Arceren is niet zo gemakkelijk als het lijkt.
Of het is niet datgene wat je denkt dat het is als je er ongeïnstrueerd aan
begint. Je kunt het arceren in verschillende technieken en op verschillende
dragers toepassen – zo is arceren met een burijn in een koperplaat niet
hetzelfde als arceren met een penseel op doek. Of met een bic op een nutteloos
gefotokopieerd document tijdens een oeverloos-saaie vergadering, wanneer het
droedelen alsnog enig soelaas vermag te bieden. Hier heb ik het uitsluitend
over het arceren met een potlood op papier.
Ik leerde hoe ik de punt van het potlood
altijd in min of meer dezelfde hoek over het papier moest laten glijden; dat ik
er altijd een gelijke druk op moest uitoefenen; dat ik bij voorkeur korte,
elkaar snijdende lijntjes moest plaatsen, waarvan de richting telkens een klein
beetje varieerde. De gradaties van licht naar donker konden worden verkregen
door het aantal lijntjes te vermeerderen of, anders gezegd, door de ruimte (het
wit) ertussen te laten afnemen. Je moest er in elk geval voor zorgen dat je aan
de verleiding weerstond om de donkerste plekken van het te arceren vlak zwart
in te ‘kleuren’.
Het volume kon worden gesuggereerd door in de
arcering gradaties aan te brengen. Dat is een kwestie van wéten ook, want als
je het niet weet, zie je vaak niet hoe bij een bol de schaduwkant opnieuw
lichter wordt naar de randen toe van de cirkel die hij (de bol, tweedimensionaal
naar het blad overgebracht) vormt.

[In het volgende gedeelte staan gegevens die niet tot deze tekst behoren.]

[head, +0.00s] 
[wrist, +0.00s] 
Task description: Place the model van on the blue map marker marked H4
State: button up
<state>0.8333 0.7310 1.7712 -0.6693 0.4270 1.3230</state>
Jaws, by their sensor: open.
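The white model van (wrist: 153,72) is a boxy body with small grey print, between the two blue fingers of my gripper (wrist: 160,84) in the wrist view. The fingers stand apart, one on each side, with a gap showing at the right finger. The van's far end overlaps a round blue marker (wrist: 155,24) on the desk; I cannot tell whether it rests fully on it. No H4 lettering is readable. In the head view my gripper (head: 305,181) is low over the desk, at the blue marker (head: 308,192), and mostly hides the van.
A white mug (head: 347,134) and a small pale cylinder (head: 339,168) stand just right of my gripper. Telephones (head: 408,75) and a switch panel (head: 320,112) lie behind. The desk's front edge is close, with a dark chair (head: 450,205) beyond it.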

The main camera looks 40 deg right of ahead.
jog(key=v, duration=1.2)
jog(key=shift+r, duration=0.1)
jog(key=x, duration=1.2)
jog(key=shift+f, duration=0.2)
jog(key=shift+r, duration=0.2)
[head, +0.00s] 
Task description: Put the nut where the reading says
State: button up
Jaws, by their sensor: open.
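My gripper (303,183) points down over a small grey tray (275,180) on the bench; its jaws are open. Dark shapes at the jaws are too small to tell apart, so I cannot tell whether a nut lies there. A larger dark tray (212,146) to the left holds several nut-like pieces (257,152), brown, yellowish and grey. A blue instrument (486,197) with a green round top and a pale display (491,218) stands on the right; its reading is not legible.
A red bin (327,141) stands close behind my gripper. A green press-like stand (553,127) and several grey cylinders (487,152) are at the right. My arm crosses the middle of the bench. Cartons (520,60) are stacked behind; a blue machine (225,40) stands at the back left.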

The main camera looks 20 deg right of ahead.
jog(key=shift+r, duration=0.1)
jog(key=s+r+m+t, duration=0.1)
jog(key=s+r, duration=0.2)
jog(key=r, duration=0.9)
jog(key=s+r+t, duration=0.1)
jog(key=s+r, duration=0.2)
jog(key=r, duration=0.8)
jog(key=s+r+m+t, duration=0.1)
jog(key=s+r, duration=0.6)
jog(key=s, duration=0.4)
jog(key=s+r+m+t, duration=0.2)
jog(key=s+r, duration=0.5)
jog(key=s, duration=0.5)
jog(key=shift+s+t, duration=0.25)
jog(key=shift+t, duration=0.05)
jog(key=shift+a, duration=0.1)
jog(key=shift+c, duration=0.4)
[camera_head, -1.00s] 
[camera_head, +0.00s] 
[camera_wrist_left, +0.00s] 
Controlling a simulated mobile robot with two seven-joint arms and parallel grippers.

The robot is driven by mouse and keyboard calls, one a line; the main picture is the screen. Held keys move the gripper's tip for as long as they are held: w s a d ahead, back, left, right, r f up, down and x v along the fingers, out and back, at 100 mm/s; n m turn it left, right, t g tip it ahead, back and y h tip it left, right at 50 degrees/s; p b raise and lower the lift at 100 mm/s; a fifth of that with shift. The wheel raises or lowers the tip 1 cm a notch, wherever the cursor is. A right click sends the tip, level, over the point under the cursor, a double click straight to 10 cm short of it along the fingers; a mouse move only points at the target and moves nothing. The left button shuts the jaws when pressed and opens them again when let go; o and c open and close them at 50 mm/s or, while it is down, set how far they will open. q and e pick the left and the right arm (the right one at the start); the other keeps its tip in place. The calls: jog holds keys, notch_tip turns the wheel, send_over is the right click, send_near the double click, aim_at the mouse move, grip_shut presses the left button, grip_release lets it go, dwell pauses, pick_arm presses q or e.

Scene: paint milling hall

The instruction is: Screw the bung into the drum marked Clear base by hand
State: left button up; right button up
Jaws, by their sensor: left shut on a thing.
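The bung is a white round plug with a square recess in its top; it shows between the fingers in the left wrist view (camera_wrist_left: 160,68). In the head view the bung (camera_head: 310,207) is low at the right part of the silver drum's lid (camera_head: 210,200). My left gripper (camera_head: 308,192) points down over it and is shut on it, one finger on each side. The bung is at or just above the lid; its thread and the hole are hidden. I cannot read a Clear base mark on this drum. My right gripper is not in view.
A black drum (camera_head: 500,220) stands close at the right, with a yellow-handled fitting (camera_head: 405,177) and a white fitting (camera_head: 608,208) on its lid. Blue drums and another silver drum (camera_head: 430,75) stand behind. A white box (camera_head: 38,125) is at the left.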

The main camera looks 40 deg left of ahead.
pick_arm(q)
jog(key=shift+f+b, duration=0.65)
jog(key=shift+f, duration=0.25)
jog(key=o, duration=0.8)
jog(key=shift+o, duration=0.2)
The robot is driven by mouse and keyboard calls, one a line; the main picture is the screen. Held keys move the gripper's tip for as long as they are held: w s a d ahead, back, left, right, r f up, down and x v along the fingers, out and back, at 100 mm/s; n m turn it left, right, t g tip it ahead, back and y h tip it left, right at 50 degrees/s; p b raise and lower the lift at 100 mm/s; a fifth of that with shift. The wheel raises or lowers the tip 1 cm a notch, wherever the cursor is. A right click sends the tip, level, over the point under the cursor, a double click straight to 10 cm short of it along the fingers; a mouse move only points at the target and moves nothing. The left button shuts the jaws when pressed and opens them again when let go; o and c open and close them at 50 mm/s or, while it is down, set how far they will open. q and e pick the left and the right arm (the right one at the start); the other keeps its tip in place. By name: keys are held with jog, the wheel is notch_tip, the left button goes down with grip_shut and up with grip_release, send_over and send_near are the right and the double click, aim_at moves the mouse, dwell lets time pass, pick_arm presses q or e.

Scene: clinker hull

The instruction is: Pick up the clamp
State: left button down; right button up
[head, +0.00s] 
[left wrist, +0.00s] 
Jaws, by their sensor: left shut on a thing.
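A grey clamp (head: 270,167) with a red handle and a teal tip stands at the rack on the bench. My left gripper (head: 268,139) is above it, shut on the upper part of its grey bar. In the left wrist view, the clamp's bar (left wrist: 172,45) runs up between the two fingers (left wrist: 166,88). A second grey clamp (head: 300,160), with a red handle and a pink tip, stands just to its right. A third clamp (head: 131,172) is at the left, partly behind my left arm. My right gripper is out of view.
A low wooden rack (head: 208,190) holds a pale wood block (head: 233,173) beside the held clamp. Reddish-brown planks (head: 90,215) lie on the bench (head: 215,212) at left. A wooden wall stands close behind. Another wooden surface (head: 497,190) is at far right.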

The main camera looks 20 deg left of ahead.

Hetzelfde geldt voor de cilinder: de –
vanuit het standpunt van de kijker bekeken – ‘randen’ van dit volume kunnen
nooit de donkerste zijn: het is alsof het licht dat van de andere kant komt
zich rond het volume krult, maar in werkelijkheid is het natuurlijk de
weerkaatsing van het licht die, via andere objecten of via het draagvlak van de
cilinder, de schaduw verdrijft.
De geavanceerde arceerder kan ook proberen om
door middel van de aangehouden richting en eventueel de buiging van de
arceerstreepjes iets van de textuur en het reliëf van het weergegeven object te
evoceren. Hij kan daartoe ook de lengte van zijn streepjes variëren, of met op
zijn tekenpotlood een variërende druk uitoefenen.
Maar dat voert misschien te ver in het
universum dat in het arceren wordt geopend.